Data to process ::
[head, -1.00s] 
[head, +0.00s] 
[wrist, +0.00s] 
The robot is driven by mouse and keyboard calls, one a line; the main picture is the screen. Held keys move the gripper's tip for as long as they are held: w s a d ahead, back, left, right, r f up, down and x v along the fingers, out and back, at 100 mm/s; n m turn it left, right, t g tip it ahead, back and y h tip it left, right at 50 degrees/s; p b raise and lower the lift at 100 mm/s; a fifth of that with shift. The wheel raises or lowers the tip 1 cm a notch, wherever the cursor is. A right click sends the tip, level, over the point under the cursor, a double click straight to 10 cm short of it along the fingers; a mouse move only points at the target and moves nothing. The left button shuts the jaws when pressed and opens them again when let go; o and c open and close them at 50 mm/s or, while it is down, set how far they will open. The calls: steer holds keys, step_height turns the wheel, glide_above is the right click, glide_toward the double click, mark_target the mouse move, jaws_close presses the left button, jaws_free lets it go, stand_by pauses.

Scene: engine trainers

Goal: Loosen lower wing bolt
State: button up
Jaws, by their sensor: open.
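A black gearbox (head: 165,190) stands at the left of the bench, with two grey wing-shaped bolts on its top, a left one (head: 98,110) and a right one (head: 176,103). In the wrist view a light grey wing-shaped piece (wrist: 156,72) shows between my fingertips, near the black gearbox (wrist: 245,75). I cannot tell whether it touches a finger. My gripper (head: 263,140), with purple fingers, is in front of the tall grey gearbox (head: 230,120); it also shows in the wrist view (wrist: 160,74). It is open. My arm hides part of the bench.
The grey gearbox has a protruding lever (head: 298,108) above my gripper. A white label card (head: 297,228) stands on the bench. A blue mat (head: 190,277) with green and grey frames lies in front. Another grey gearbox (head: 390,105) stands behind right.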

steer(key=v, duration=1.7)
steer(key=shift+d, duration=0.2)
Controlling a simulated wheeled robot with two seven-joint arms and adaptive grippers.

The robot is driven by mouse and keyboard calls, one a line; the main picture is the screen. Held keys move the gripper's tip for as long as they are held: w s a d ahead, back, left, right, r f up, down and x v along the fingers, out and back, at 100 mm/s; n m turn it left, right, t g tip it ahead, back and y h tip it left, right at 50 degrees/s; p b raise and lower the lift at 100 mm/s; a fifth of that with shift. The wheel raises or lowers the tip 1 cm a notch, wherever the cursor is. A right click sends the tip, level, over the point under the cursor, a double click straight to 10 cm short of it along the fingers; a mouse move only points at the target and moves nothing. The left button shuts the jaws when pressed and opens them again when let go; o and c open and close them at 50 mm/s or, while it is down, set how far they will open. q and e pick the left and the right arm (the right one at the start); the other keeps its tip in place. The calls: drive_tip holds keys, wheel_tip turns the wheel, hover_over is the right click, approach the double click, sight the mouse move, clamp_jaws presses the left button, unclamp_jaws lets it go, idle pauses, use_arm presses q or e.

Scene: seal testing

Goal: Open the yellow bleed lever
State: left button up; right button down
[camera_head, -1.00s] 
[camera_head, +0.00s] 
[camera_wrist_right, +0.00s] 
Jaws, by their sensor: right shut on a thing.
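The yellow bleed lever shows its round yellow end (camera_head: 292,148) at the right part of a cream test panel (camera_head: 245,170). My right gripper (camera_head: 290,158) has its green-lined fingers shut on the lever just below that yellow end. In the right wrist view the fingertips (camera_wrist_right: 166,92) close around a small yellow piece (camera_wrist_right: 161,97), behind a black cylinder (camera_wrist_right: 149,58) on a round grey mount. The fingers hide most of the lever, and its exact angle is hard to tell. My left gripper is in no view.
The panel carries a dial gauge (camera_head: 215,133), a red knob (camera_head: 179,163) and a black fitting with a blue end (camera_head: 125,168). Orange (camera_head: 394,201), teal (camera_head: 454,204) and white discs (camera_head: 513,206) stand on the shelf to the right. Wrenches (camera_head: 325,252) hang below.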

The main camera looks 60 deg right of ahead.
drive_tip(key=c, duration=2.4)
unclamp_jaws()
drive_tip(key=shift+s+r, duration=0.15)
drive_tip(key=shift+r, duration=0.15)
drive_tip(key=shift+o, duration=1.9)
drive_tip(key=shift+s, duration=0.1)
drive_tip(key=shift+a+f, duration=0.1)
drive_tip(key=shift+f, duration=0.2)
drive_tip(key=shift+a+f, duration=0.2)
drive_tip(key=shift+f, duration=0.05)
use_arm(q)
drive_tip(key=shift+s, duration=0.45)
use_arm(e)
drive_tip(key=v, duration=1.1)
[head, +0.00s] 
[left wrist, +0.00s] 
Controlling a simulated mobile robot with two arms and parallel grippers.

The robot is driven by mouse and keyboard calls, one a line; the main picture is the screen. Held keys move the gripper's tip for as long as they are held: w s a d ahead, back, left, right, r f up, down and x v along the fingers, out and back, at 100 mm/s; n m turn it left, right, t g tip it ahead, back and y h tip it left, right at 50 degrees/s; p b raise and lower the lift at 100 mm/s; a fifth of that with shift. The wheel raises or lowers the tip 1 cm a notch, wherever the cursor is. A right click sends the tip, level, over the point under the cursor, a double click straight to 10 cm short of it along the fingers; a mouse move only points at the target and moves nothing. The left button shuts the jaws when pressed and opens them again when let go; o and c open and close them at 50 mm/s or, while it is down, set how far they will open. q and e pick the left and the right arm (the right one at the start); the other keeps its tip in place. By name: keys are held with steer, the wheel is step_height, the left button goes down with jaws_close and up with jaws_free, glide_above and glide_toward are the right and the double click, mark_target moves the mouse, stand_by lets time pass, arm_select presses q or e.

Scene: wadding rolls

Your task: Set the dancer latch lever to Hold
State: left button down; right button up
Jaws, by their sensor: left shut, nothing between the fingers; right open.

Short problem :: Please restate the records in full, word for word.

The reply ::
[head, -1.00s] 
[head, +0.00s] 
[wrist, +0.00s] 
The robot is driven by mouse and keyboard calls, one a line; the main picture is the screen. Held keys move the gripper's tip for as long as they are held: w s a d ahead, back, left, right, r f up, down and x v along the fingers, out and back, at 100 mm/s; n m turn it left, right, t g tip it ahead, back and y h tip it left, right at 50 degrees/s; p b raise and lower the lift at 100 mm/s; a fifth of that with shift. The wheel raises or lowers the tip 1 cm a notch, wherever the cursor is. A right click sends the tip, level, over the point under the cursor, a double click straight to 10 cm short of it along the fingers; a mouse move only points at the target and moves nothing. The left button shuts the jaws when pressed and opens them again when let go; o and c open and close them at 50 mm/s or, while it is down, set how far they will open. The calls: steer holds keys, step_height turns the wheel, glide_above is the right click, glide_toward the double click, mark_target the mouse move, jaws_close presses the left button, jaws_free lets it go, stand_by pauses.

Scene: engine trainers

Goal: Loosen lower wing bolt
State: button up
Jaws, by their sensor: open.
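A black gearbox (head: 165,190) stands at the left of the bench, with two grey wing-shaped bolts on its top, a left one (head: 98,110) and a right one (head: 176,103). In the wrist view a light grey wing-shaped piece (wrist: 156,72) shows between my fingertips, near the black gearbox (wrist: 245,75). I cannot tell whether it touches a finger. My gripper (head: 263,140), with purple fingers, is in front of the tall grey gearbox (head: 230,120); it also shows in the wrist view (wrist: 160,74). It is open. My arm hides part of the bench.
The grey gearbox has a protruding lever (head: 298,108) above my gripper. A white label card (head: 297,228) stands on the bench. A blue mat (head: 190,277) with green and grey frames lies in front. Another grey gearbox (head: 390,105) stands behind right.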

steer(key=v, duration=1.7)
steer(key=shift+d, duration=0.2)
Controlling a simulated wheeled robot with two seven-joint arms and adaptive grippers.

The robot is driven by mouse and keyboard calls, one a line; the main picture is the screen. Held keys move the gripper's tip for as long as they are held: w s a d ahead, back, left, right, r f up, down and x v along the fingers, out and back, at 100 mm/s; n m turn it left, right, t g tip it ahead, back and y h tip it left, right at 50 degrees/s; p b raise and lower the lift at 100 mm/s; a fifth of that with shift. The wheel raises or lowers the tip 1 cm a notch, wherever the cursor is. A right click sends the tip, level, over the point under the cursor, a double click straight to 10 cm short of it along the fingers; a mouse move only points at the target and moves nothing. The left button shuts the jaws when pressed and opens them again when let go; o and c open and close them at 50 mm/s or, while it is down, set how far they will open. q and e pick the left and the right arm (the right one at the start); the other keeps its tip in place. The calls: drive_tip holds keys, wheel_tip turns the wheel, hover_over is the right click, approach the double click, sight the mouse move, clamp_jaws presses the left button, unclamp_jaws lets it go, idle pauses, use_arm presses q or e.

Scene: seal testing

Goal: Open the yellow bleed lever
State: left button up; right button down
[camera_head, -1.00s] 
[camera_head, +0.00s] 
[camera_wrist_right, +0.00s] 
Jaws, by their sensor: right shut on a thing.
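The yellow bleed lever shows its round yellow end (camera_head: 292,148) at the right part of a cream test panel (camera_head: 245,170). My right gripper (camera_head: 290,158) has its green-lined fingers shut on the lever just below that yellow end. In the right wrist view the fingertips (camera_wrist_right: 166,92) close around a small yellow piece (camera_wrist_right: 161,97), behind a black cylinder (camera_wrist_right: 149,58) on a round grey mount. The fingers hide most of the lever, and its exact angle is hard to tell. My left gripper is in no view.
The panel carries a dial gauge (camera_head: 215,133), a red knob (camera_head: 179,163) and a black fitting with a blue end (camera_head: 125,168). Orange (camera_head: 394,201), teal (camera_head: 454,204) and white discs (camera_head: 513,206) stand on the shelf to the right. Wrenches (camera_head: 325,252) hang below.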

The main camera looks 60 deg right of ahead.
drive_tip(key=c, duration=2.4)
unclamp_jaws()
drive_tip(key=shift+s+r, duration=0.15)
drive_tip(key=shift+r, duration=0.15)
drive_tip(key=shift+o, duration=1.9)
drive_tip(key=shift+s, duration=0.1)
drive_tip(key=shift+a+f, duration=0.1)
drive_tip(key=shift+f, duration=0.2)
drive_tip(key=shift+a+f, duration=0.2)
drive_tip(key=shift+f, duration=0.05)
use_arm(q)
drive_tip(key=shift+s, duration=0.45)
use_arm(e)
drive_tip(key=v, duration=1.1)
[head, +0.00s] 
[left wrist, +0.00s] 
Controlling a simulated mobile robot with two arms and parallel grippers.

The robot is driven by mouse and keyboard calls, one a line; the main picture is the screen. Held keys move the gripper's tip for as long as they are held: w s a d ahead, back, left, right, r f up, down and x v along the fingers, out and back, at 100 mm/s; n m turn it left, right, t g tip it ahead, back and y h tip it left, right at 50 degrees/s; p b raise and lower the lift at 100 mm/s; a fifth of that with shift. The wheel raises or lowers the tip 1 cm a notch, wherever the cursor is. A right click sends the tip, level, over the point under the cursor, a double click straight to 10 cm short of it along the fingers; a mouse move only points at the target and moves nothing. The left button shuts the jaws when pressed and opens them again when let go; o and c open and close them at 50 mm/s or, while it is down, set how far they will open. q and e pick the left and the right arm (the right one at the start); the other keeps its tip in place. By name: keys are held with steer, the wheel is step_height, the left button goes down with jaws_close and up with jaws_free, glide_above and glide_toward are the right and the double click, mark_target moves the mouse, stand_by lets time pass, arm_select presses q or e.

Scene: wadding rolls

Your task: Set the dancer latch lever to Hold
State: left button down; right button up
Jaws, by their sensor: left shut, nothing between the fingers; right open.

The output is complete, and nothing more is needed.